For instance, David invented “Super Silt Fence,” a technique that is now an international standard, originally for use on Rockland Run, a community the firm designed on Falls Rd. The firm will turn 50 next October.
It all began when his then client, Michael Yerman, called to ask him for a donation. He immediately said yes, believing in the work The Associated does for the Jewish community and has now contributed to the Annual Campaign for 50 consecutive years.
“I was very lucky to grow up in Jewish Baltimore which provided the foundation for my modest success. The Associated was a part of that.”
It was in the 70s when Bob Weinberg invited him to become involved. At the time, The Associated was developing the JCC’s Owings Mills campus. Over the years, he has lent his expertise to projects across The Associated network. Now decades later, he is still contributing, and his firm is a corporate sponsor.
“When I started, I was the youngest member of the real estate committee. Now I am by far the oldest and longest serving,” he jokes.
He first fell in love with the Great Highland Bagpipes while on his honeymoon in London. He and his wife Carolyn were watching the Band of the Scotts Guards on their way to Buckingham Palace and according to Caroyln, David expressed an interest in learning to play the pipes.
So Carolyn gifted him a set of bagpipes one Chanukah. At first, he couldn’t even figure out which end to blow into but in time he learned, attending Bagpipe college with his son Andrew in Scotland for many years.
He was the Pipe Major of the Baltimore Police Department Ceremonial Unit and performed at many events and funerals for police and firefighters killed in action. Most movingly, he says, he has also piped funerals at Arlington National Cemetery.
Perhaps uniquely, he also bagpiped during Oheb Shalom’s Simchat Torah services, leading the torah and congregation down Park Heights Avenue with the Rabbis in kilts.
David jokes that he’s the world’s greatest Jewish bagpiper but that’s not really true – there are at least four bagpipe bands in Israel.
Years ago, there was a dance studio next to the Engineers Club on Mt Vernon Place. One day it was pouring down rain and as David was walking towards the Club, the door of the studio popped open and two beautiful girls stuck their heads out- a brunette and a blond.
The blond said, “let’s roll this guy for his umbrella,” teehee they giggled and quickly jumped back inside. David only saw them for a few seconds.
About a year later, he was fixed up on a blind date by his friend Lynn Weinberg to whom he had sold a house. He went to the date’s apartment on Old Court Road, knocked on the door and when the door opened, he was shocked to see that she was the very same girl that he had seen at the dance studio the year before
Their meeting must have been fated for they dated for about a year and have now been married for 46 wonderful years.
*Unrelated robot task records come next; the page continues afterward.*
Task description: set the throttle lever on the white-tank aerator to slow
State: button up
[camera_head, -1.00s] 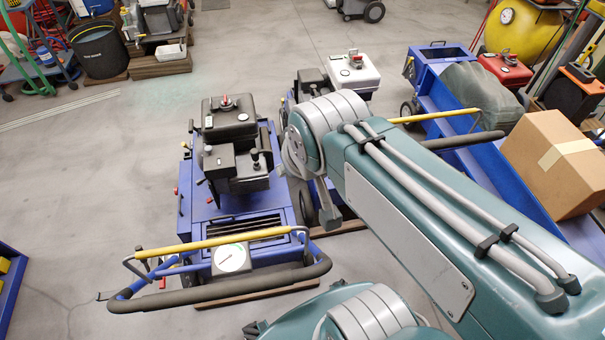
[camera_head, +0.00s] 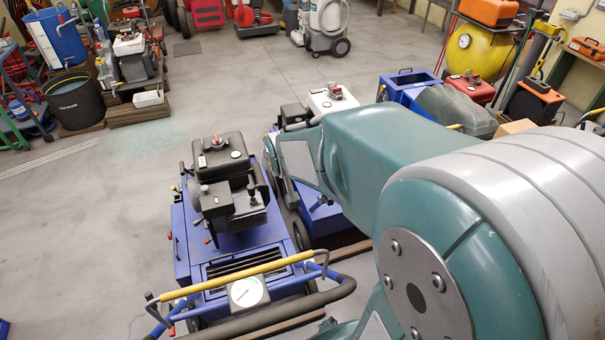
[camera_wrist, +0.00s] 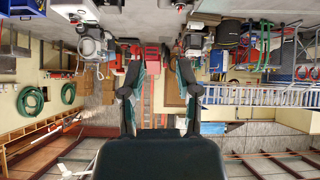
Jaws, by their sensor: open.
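The white-tank aerator, a blue machine, stands behind my raised arm in the head view. Its white tank (camera_head: 332,102) and part of its black engine show, but its throttle lever is hidden or too small to tell. My gripper (camera_wrist: 159,78) shows in the wrist view with its two dark fingers apart and nothing between them. The wrist view looks out across the room and appears upside down.
A similar blue aerator with a black tank (camera_head: 222,155) stands to the left, its yellow bar (camera_head: 238,275) toward me. A third blue machine with a red tank (camera_head: 470,88) stands to the right. Open floor (camera_head: 110,215) lies at left.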

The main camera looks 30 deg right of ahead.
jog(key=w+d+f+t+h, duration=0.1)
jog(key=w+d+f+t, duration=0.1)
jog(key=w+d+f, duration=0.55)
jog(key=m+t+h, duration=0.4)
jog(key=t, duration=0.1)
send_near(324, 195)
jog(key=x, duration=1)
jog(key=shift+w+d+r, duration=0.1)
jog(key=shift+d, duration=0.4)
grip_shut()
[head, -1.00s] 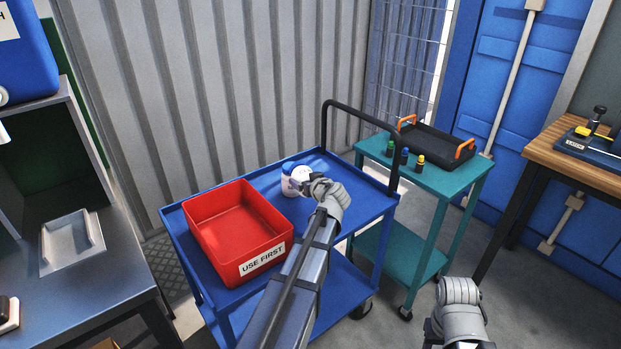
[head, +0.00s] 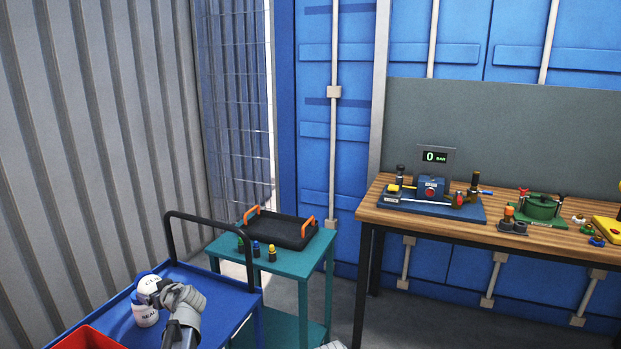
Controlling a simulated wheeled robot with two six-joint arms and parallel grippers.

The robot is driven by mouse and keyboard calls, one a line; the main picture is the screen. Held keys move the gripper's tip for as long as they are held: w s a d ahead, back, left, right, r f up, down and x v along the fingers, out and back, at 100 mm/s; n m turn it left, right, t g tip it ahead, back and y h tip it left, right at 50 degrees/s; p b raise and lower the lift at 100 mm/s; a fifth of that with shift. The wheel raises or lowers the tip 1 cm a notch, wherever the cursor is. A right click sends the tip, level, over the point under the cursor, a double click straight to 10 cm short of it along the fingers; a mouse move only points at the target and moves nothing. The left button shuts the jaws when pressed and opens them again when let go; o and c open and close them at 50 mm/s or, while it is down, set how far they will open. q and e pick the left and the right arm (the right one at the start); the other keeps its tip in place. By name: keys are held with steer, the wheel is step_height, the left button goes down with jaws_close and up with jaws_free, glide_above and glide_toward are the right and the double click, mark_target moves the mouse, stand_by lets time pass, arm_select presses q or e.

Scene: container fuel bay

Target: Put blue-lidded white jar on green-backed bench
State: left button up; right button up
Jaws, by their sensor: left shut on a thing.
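The blue-lidded white jar (head: 145,316) is at the lower left, over the blue cart's top. Its white side carries dark lettering, and a white patch with lettering shows on the blue lid. My left gripper (head: 157,295) is shut on the jar from the right and hides part of it. I cannot tell whether the jar's base touches the cart. Only a pale sliver at the bottom edge may be my right gripper (head: 332,345); its fingers do not show.
The blue cart (head: 215,295) has a black handle and a red bin (head: 88,340). Beside it, a teal cart (head: 295,268) bears a black tray (head: 280,231) and several small bottles. Fittings and tools cover much of the wooden bench. Bare floor shows between teal cart and bench.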

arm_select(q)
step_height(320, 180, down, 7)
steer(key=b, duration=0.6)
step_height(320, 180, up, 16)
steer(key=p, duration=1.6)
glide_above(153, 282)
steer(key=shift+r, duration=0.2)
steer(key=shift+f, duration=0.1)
In 2019, David won the award as the top professional engineer in the United States given by the National Society of Professional Engineers. This award especially meant a lot he says, because “it wasn’t for working on high-profile projects like the Mars landing or inventing the MRI. It was for simply designing and building livable, sustainable communities, many right here at home in northwest Baltimore. “It made me very proud to be recognized by my peers.”
David has also received numerous lifetime achievement awards and holds the Distnguished Service Cross, Maryland’s highest military honor for his service with the 121st Maryland Engineer Regiment.
David’s last book was published with Larry Gibson, the first African American professor at UVA and the biographer of Justice Thurgood Marshall. David, wrote the section on whether Mencken was antisemitic, and Gibson wrote the part on whether he was racist. Marion Elizabeth Rodgers, Mencken’s biographer wrote the introduction.
What did they decide? The book is called Mencken’s Prejudices Debunked.
David is the proud father of two children and three grandchildren, Tinsley, Hollis and Leigh. His son, Dr Andrew David Thaler is one of the Nation’s leading experts on deep sea policy and lives in St. Michaels with his wife Dr. Amy Freitag, also a marine scientist. His daughter Caroline Alcarese, (with whom he once won the father-daughter jitterbug championship at St. Paul’s School for Girls) is a former schoolteacher living in Lutherville, married to William Alcarese, Jr a lawyer in Towson.